Luc : Décryptualité. Semaine 46. Salut Manu.
Manu : Salut Luc.
Luc : Un tout petit sommaire cette semaine.
Manu : Oui, c’était une petite semaine. Il faut croire que les journalistes n’étaient pas trop au travail, en tout cas ils n’ont pas beaucoup parlé de nos sujets.
Luc : Il n’y a que deux articles remontés, qui parlent de sujets qu’on a déjà évoqués.
Manu : Deux sujets, parce qu’en fait il y a plein d’autres articles derrière, mais que j’ai mis en secondaire.
Luc : aef info, « L’association April juge encourageant le plan de soutien au logiciel libre dans les administrations », un article de la rédaction.
Manu : C’était le sujet du Décryptualité [1] de la semaine dernière. Des bonnes choses ont été déclarées il n’y a pas longtemps par une ministre. Effectivement il faut encourager, ça va dans le bon sens, on est plutôt contents même si on n’est pas non plus nés de la dernière pluie et on sait que ça ne va pas forcément donner grand-chose. Mais on espère, on croise les doigts.
Luc : Ça donnera peut-être quelque chose, mais disons que ça ne changera pas la face du monde.
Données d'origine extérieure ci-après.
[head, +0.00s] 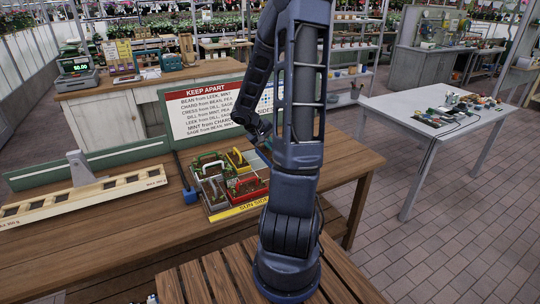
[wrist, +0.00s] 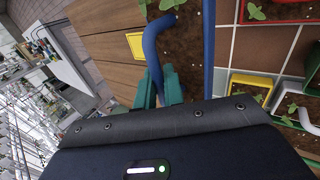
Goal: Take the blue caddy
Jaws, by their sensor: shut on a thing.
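In the wrist view, the blue caddy shows its curved blue handle (wrist: 149,42), a long blue wall (wrist: 208,50), dark soil and green seedlings. The green fingers of my gripper (wrist: 158,82) are shut on the handle near the bottom of its visible curve. My gripper body hides the lower part of the caddy. I cannot tell whether the caddy rests or hangs clear. In the head view, my arm covers the fingers and most of that spot.
A tray (head: 236,211) on the wooden bench holds a white caddy (head: 208,161), a yellow caddy (head: 236,160) and a red caddy (head: 247,187). A "KEEP APART" sign (head: 205,112) stands behind. The bench's front left is clear.
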En tout cas c’est un pas très intéressant dans un contexte où il n’y a pas grand-chose habituellement.
Manu : Rappelons, 30 millions d’euros promis pour développer le logiciel libre dans les administrations, or un plan de 1,8 milliard d’euros a été prévu pour déployer et mettre en place du nuage européen, français, avec l’aide d’entreprises américaines.
Luc : ZDNet France, « Blue Mind-Linagora : la Cour de cassation casse un arrêt d’appel », un article de Thierry Noisette.
Manu : Là je me casse la tête. Je ne comprends pas. La Cour de cassation a défait ce que la cour d’appel avait défait d’une cour ; je n’avais pas bien compris. As-tu suivi ?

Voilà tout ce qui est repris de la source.